• Robot episode records:
++++++
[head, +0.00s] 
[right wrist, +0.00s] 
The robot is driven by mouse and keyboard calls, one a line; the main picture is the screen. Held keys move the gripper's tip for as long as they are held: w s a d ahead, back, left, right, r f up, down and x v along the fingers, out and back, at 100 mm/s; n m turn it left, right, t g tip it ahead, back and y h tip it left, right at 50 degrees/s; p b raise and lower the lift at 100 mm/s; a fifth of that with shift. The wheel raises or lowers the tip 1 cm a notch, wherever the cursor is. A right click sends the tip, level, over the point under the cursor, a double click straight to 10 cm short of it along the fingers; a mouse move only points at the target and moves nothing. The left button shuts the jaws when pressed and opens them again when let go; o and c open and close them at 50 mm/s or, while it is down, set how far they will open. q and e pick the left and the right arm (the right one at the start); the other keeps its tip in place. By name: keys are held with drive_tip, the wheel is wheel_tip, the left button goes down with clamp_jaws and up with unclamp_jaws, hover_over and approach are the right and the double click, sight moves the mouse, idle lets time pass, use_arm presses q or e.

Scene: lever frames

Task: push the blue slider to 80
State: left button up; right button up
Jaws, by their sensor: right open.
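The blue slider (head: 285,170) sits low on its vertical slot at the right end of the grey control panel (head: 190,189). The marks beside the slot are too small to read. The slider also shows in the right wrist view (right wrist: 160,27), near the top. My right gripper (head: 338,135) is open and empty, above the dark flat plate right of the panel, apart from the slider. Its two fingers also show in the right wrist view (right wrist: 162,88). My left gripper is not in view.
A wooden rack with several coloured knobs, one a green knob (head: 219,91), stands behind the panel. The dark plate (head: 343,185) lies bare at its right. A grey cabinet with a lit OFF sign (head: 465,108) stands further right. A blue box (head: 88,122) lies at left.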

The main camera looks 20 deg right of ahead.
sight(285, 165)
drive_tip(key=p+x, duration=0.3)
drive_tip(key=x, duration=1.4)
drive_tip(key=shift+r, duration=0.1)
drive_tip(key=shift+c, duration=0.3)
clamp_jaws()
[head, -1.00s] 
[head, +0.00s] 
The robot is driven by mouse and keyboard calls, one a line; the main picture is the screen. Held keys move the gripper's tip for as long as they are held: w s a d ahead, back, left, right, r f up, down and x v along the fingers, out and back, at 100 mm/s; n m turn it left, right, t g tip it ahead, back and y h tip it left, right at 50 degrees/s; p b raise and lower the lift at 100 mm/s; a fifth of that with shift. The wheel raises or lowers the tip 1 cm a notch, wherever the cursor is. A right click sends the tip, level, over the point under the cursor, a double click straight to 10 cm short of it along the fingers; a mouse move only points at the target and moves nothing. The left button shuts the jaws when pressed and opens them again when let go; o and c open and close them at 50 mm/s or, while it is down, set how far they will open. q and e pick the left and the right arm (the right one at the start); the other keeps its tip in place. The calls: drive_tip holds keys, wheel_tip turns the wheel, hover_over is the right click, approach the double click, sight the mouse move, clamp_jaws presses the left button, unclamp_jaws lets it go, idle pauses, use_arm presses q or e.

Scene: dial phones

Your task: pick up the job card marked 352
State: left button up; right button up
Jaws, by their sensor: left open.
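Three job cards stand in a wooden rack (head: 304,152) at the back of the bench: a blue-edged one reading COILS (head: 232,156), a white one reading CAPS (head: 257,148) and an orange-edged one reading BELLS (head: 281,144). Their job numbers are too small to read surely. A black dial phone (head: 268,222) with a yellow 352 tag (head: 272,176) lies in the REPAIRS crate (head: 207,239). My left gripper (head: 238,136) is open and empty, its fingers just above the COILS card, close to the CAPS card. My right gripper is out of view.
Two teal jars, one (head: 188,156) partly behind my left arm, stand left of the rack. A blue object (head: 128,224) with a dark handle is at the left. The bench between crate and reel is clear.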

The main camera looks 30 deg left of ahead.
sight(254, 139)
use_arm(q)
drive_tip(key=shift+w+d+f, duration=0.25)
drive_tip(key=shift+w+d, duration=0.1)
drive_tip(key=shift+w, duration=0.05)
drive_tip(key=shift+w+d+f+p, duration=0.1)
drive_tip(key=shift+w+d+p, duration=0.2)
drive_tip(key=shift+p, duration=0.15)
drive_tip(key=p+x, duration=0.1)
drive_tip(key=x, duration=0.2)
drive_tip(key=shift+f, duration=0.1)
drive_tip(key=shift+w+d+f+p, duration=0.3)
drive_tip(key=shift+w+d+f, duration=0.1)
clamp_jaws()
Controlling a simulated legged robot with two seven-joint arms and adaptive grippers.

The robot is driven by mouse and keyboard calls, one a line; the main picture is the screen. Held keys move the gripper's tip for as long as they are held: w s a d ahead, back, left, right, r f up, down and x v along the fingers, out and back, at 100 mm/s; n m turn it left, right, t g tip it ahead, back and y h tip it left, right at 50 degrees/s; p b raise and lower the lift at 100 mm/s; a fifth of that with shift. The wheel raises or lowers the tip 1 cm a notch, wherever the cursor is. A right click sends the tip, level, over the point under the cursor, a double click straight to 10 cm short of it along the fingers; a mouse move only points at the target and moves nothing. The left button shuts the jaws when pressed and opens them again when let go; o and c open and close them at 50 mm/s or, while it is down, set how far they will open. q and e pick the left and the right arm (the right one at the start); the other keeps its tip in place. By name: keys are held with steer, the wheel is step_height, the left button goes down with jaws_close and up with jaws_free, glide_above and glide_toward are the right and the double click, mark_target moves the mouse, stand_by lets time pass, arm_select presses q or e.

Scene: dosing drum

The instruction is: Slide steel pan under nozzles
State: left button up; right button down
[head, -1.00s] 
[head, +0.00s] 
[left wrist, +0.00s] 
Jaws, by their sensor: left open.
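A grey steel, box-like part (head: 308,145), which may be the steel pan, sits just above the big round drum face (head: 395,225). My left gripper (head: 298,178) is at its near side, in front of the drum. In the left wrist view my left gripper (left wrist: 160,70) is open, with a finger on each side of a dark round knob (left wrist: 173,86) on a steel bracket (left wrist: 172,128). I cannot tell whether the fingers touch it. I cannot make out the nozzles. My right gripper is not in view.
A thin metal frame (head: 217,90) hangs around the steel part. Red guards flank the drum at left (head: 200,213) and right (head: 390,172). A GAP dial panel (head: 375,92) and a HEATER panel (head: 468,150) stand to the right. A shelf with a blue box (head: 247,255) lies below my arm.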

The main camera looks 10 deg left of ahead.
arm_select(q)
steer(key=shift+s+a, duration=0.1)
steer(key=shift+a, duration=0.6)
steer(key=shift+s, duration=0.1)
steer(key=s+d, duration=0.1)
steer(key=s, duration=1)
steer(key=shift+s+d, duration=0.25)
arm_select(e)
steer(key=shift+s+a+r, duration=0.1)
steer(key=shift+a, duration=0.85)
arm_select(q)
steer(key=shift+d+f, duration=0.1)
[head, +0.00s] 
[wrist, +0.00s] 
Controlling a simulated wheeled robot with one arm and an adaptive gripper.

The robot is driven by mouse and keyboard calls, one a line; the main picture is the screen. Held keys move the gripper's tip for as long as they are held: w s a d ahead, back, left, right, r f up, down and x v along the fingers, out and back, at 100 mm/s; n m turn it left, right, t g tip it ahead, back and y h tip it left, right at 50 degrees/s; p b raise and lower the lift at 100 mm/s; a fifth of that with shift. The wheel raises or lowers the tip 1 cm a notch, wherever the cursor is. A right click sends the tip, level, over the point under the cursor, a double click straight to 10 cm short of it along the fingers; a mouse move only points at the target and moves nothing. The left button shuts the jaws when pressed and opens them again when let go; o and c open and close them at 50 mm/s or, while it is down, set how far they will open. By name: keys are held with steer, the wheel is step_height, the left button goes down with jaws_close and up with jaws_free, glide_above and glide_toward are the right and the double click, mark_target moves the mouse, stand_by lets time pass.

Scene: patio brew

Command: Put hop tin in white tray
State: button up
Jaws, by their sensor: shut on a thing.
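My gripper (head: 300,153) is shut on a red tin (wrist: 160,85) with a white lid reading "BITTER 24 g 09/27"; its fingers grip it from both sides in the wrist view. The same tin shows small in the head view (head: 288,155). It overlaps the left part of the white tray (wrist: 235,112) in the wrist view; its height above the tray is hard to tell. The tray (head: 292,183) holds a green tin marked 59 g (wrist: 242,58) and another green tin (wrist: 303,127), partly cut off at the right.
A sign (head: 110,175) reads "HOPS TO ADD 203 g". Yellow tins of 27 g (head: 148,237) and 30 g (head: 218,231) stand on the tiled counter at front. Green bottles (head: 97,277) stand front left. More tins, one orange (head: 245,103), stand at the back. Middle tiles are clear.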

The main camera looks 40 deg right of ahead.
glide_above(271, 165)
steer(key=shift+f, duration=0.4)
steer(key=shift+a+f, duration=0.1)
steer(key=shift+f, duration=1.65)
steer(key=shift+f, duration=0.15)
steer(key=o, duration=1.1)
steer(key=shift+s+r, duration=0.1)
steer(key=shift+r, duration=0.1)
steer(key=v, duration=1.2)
++++++
• To do: From the entries above, copy each line holding "adaptive".

• Output of the exercise:
Controlling a simulated legged robot with two seven-joint arms and adaptive grippers.
Controlling a simulated wheeled robot with one arm and an adaptive gripper.

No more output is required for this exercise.